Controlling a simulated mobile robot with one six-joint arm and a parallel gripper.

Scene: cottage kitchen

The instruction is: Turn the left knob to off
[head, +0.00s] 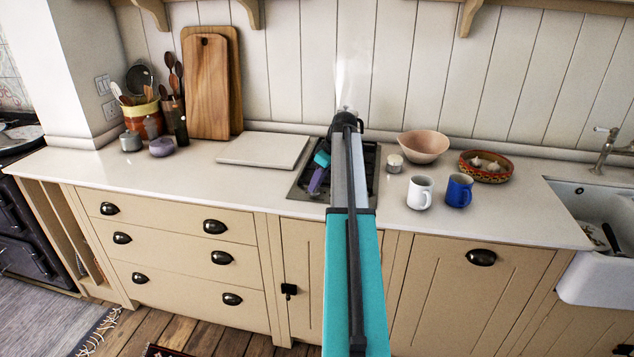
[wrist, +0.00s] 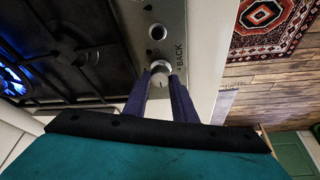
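The hob (head: 333,190) is set into the counter, with its control panel (wrist: 192,22) showing in the wrist view. Two round knobs are on the panel. The lower one in the wrist view (wrist: 161,72), beside the word BACK, seems to be the left knob; the other knob (wrist: 157,33) is above it. My gripper (wrist: 160,76) has one purple finger on each side of the lower knob. I cannot tell whether both fingers press on it. A blue flame (wrist: 13,82) burns at the left edge of the wrist view. My arm hides part of the hob in the head view.
A white board (head: 263,150) lies left of the hob. A small jar (head: 394,163), a white mug (head: 420,192), a blue mug (head: 459,190) and a pink bowl (head: 423,147) stand to its right. Black pan supports (wrist: 75,50) lie beside the panel.

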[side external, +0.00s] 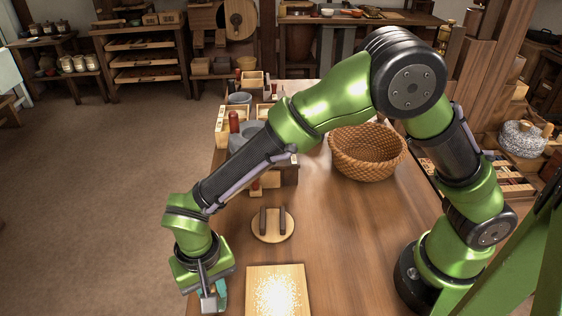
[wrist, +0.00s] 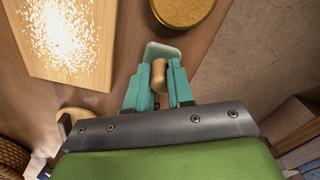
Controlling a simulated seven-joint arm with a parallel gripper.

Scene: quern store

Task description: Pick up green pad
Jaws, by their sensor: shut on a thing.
________________________
Short problem —
Scan the material above for the string "simulated" and return the lines that hold it.

Finished answer —
Controlling a simulated mobile robot with one six-joint arm and a parallel gripper.
Controlling a simulated seven-joint arm with a parallel gripper.

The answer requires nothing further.